Moreover, even non indexed columns in Ignite tables contain only data
actually loaded to cache.

Significant changes in this aspect should be expected with arrival of
Ignite 2.0, but that is not yet to happen until some time in 2017.

Regards,
Alex

2016-12-17 2:16 GMT+03:00 Randy Harmon <rj...@gmail.com>:
> Hi all,
>
> I'm seeking a fuller understanding of how Apache ignite manages datasets,
> both for indexes and for the underlying data.
>
> In particular, I'm looking at what practical constraints exist for overall
> data size (beyond the obvious 'how much memory do you have?'), and
> functional characteristics when working near the constraint boundaries.
>
> My assumption (corrections welcome) include:
>
> The underlying objects (Value part of cache) do not need to be in-memory on
> any cache nodes (performance is naturally affected if they were evicted from
> the cache) to execute an indexed query.
>
> The indexed keys need to be in-memory for all indexed lookups.  If the
> referenced Value is not in-memory, it will be loaded by call to backing
> store when that value is needed: load(key)
>
> Indexed keys do not need to be in-memory for any table-scan queries to work,
> but loadCache() (?) is called to bring these data into memory.  This may
> result in eviction of other values.
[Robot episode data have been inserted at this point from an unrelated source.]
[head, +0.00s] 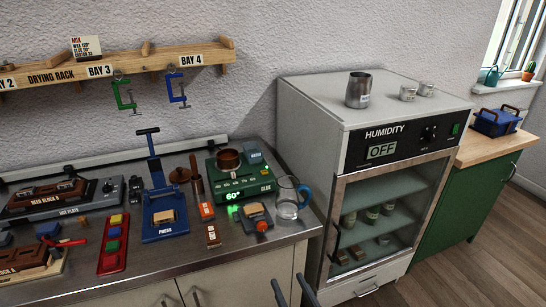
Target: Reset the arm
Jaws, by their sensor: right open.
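My right gripper (290,287) shows only as two dark finger tips at the bottom edge of the head view. The fingers are apart with nothing seen between them. They are in front of the workbench's (190,273) cabinet doors, near its right end, and left of the humidity cabinet (375,150). The rest of the right arm is out of the picture. My left gripper and arm are not in view.
The bench holds a blue press (164,215), a green glue heater (240,180), a glass jug (288,205), a red tray (113,243) and a hot plate (75,205). A drying rack (120,68) hangs above. Floor (470,265) is clear at the lower right.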

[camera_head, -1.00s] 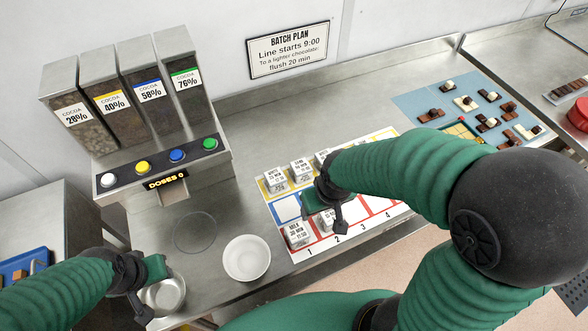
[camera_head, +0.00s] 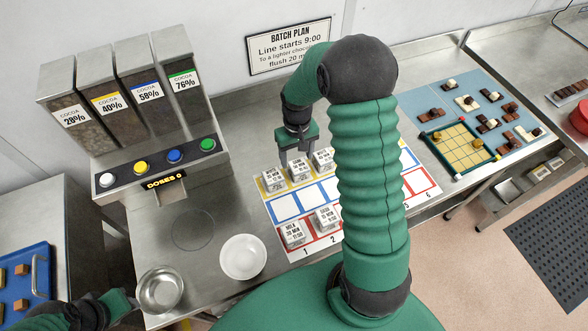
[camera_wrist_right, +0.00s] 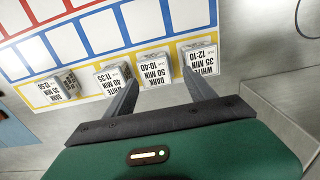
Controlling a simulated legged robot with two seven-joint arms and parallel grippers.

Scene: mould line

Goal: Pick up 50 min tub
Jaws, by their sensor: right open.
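The 50 min tub (camera_wrist_right: 153,66), a small pale block with a "DARK 50 MIN 10:40" label, stands in the yellow row of the mat. In the head view it is the second tub from the left (camera_head: 299,170). My right gripper (camera_head: 297,157) is over it, pointing down, open and empty. In the right wrist view the fingertips (camera_wrist_right: 160,74) are either side of this tub, with no clear contact. My left gripper (camera_head: 128,303) is at the lower left beside the metal bowl; its jaws are not clear.
A white 35 min tub (camera_wrist_right: 200,56) and a white 40 min tub (camera_wrist_right: 113,74) flank it closely. Two tubs stand in the red row, one a 30 min tub (camera_head: 292,235). A white bowl (camera_head: 243,257), metal bowl (camera_head: 160,290) and cocoa dispenser (camera_head: 150,165) are left.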

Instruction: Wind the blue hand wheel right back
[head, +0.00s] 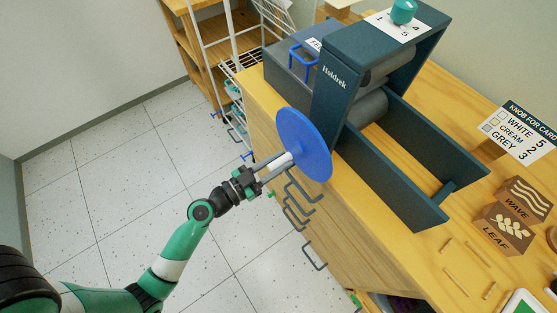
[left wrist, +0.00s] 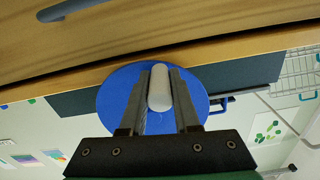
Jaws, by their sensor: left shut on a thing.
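The blue hand wheel (head: 309,146) is a flat disc on the near-left side of the dark press marked "Holdrek" (head: 343,75). A pale grip (head: 275,166) sticks out from the wheel's face. My left gripper (head: 262,174) is shut on this grip. In the left wrist view the pale grip (left wrist: 160,88) stands between my two fingers (left wrist: 158,105), with the blue wheel (left wrist: 114,98) behind them. The fingertips lie close to the wheel's face. My right gripper is not in view.
The press stands on a wooden cabinet (head: 262,100) with several handles on its front. A teal knob (head: 403,11) tops the press. A card (head: 524,132) and wooden blocks marked wave (head: 524,198) and leaf (head: 503,229) lie at right. The floor (head: 120,160) at left is clear.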

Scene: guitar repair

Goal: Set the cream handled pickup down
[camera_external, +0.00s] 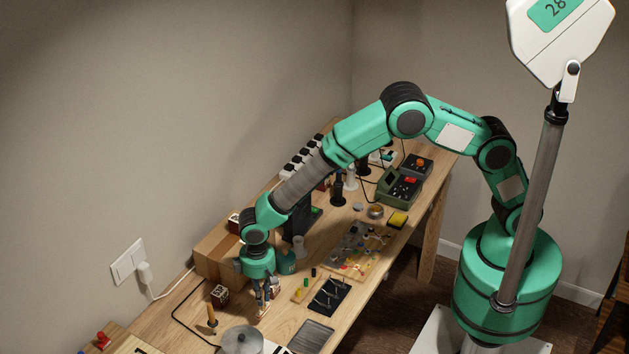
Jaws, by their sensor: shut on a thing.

Once the queries on these data are
> complete, the keys (at least) will tend to remain in-memory (how to forcibly
> remove?)
>
> In this latter case, can large datasets be queried, with earlier records in
> the dataset progressively evicted to make room for later records in the
> dataset (e.g. SUM(x) GROUP BY y)?
>
> A sample use case might include a set of metadata objects (megabytes to
> gigabytes, in various Ignite caches) and a much larger set of operational
> metrics with fine-grained slicing, or even fully-granular facts (GB/TB/PB).
> In this use-case, the metadata might well have "hot" subsets that (we hope)
> are not evicted by an LFU cache, as well as some less-frequently-used data;
> meanwhile, the operational metrics may also have tiers, even to the extent
> where the least frequently-used metrics should be evicted after a rather
> short idle time, recovering both Value memory as well as Key memory.
>
> In this case ^, can "small" data and "big" data co-exist within an Ignite
> cluster, and are there any particular techniques needed to assure
> operational performance, particularly for keeping hot data hot, when total
> data-size exceeds total-available-memory?
>
> a) Can "indexed" queries be executed across datasets that need to be loaded
> with loadCache() or would they execute as table-scans?
>
> b) Would such a query run incrementally with progressive eviction of data,
> in the case of big data?
>
> I guess I'm unclear on the sequence of data-loading vs data-scanning - are
> they parallel operations, or would we expect the data-loading phase to block
> the data-scanning phase?
>
> Hopefully these questions and sample scenario are clear enough to get
> experienced perspective & input from y'all... thanks in advance.
>
> R
>
>